How, exactly, did you leap from immigration to whole nations wanting to become part of the United States?
My question to RWP is whether he wants to try to deny that some on the right are making racist arguments against immigration.
Why would I deny it? Certainly, some are. Then, there is just as much, if not more, racism in identity politics, referring to Condi Rice, Ken Blackwell, Thomas Sowell, Michael Steele, or any minority conservative as an oreo or Uncle Tom, not to mention the violent anti-Semitism of Cindy Sheehan, Noam Chomsky, or the Moveon/Daily Kos left wing.
I’ll kindly ask him to retract his accusation that I issued a scatter-shot condemnation of all anti-immigration talk as racist.
That’s a retraction you won’t get.
In case he needs a reminder, what I actually wrote was:
“Many of today’s most influential conservatives want to repeat this history [leading up to the 1924 Johnson-Reed immigration act]–with new targets.
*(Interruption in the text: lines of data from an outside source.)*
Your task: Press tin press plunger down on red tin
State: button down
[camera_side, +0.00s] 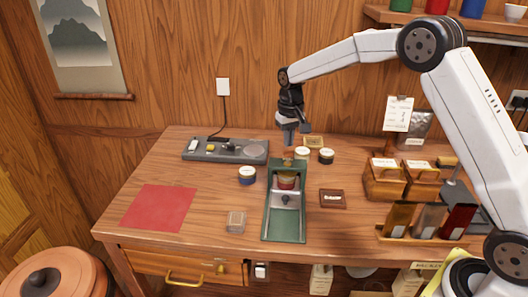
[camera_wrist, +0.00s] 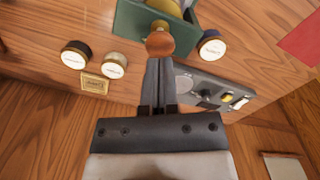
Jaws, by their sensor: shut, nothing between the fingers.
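The green tin press (camera_side: 284,225) stands near the middle of the table. The red tin (camera_side: 286,183) sits inside its back part, partly hidden by the frame. The press plunger's round wooden knob (camera_side: 288,155) rises above the press; it also shows in the wrist view (camera_wrist: 159,43). My gripper (camera_side: 290,143) points down just above the knob, its fingers shut and empty. In the wrist view the fingertips (camera_wrist: 158,61) appear close to the knob; whether they touch it I cannot tell.
A cream tin (camera_side: 302,153) and black tin (camera_side: 326,157) stand behind the press to the right. A blue tin (camera_side: 247,175) stands at its left. A grey scale (camera_side: 226,151) lies back left, a red mat (camera_side: 158,207) front left, and wooden boxes (camera_side: 385,183) at right.

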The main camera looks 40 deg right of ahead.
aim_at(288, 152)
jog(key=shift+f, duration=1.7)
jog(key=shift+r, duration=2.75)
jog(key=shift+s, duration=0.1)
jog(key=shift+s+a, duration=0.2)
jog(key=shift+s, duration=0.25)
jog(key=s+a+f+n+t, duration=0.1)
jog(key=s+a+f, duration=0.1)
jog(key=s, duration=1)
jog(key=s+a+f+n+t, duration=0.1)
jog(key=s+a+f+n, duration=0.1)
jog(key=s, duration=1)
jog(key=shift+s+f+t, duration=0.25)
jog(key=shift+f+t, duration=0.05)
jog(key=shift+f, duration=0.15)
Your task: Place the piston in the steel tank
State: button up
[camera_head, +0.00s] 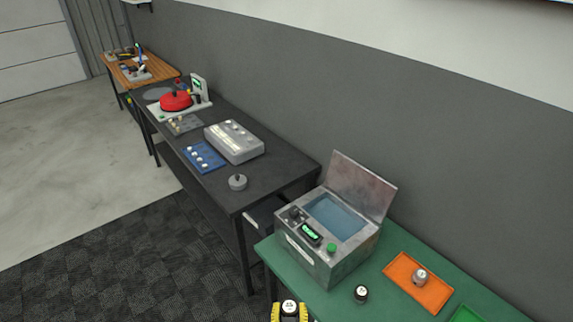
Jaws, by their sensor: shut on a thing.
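The steel tank (318,262) stands on the green table with its lid (360,185) raised and blue liquid (337,217) showing inside. A control panel with a lit green display and a green button is on its front side. My gripper (290,313) is at the bottom edge of the view, in front of the tank and apart from it. The lower part of the gripper is cut off by the frame.
A similar dark piston (360,294) stands on the green table (385,252) right of my gripper. An orange tray (402,270) holds a grey piston (420,276). A green tray (466,314) is partly cut off. A black bench (262,192) with equipment stands left of the tank.

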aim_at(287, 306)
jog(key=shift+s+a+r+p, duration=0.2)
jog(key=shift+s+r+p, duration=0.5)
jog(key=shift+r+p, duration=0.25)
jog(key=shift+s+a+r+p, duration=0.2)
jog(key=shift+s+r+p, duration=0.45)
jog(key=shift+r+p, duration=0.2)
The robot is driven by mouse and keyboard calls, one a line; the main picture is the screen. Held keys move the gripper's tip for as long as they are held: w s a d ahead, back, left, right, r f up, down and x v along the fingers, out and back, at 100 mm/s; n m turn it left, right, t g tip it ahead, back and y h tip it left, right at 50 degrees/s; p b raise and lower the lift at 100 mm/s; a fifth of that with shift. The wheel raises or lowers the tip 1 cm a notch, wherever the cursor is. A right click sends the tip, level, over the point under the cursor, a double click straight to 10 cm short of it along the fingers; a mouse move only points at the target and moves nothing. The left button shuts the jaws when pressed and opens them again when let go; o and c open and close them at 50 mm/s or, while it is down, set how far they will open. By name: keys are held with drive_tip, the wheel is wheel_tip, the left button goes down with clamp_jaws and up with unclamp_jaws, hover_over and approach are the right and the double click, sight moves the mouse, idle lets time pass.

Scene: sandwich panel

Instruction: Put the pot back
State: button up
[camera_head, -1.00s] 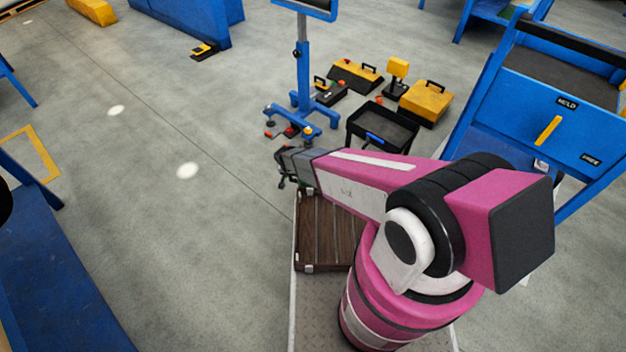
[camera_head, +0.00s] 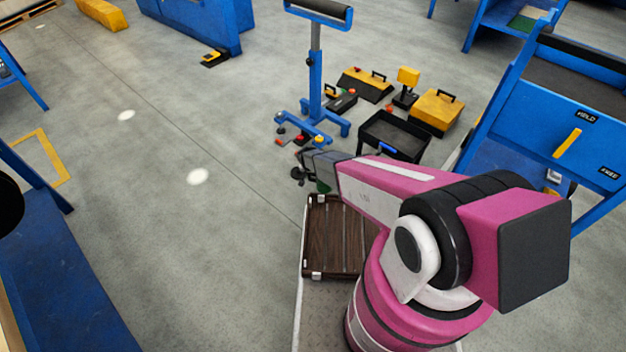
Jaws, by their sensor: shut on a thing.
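My gripper (camera_head: 306,166) is at the end of my pink arm, near the middle of the head view, over the far end of the brown slatted tray (camera_head: 338,245). It is shut on a small dark thing (camera_head: 298,175) that hangs at its tip. The arm's end partly hides this thing, and it is too small to tell for certain whether it is the pot. A dark green patch (camera_head: 323,187) shows just under the gripper. No other pot can be made out.
A blue roller stand (camera_head: 316,85) rises just beyond the gripper. A black open bin (camera_head: 395,132) and yellow-topped boxes (camera_head: 437,108) stand on the floor to its right. A blue bench (camera_head: 60,285) with a dark round opening is at left.

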The core assumptions and arguments of nativist best-sellers from the 1920s like Madison Grant’s Passing of the Great Race and Lothrop Stoddard’s The Rising Tide of Color Against White World-Supremacy are recycled and repackaged in polemics like Patrick Buchanan’s The Death of the West (2002) and Samuel Huntington’s Who We Are (2004).”
Which is nothing more than an attempt to tar those who are worried about unfettered immigration as racists.
If RWP is as active in condemning current-day racism/nativism/xenophobia on the right as he is in claiming the irrelevance of “past sins” to today’s debates, I’ll give him a lot of credit.
Like I said, when you first see the racism in liberalism, dentity politics, multiculturalism, and the so-called “anti-war” movement, we’ll talk.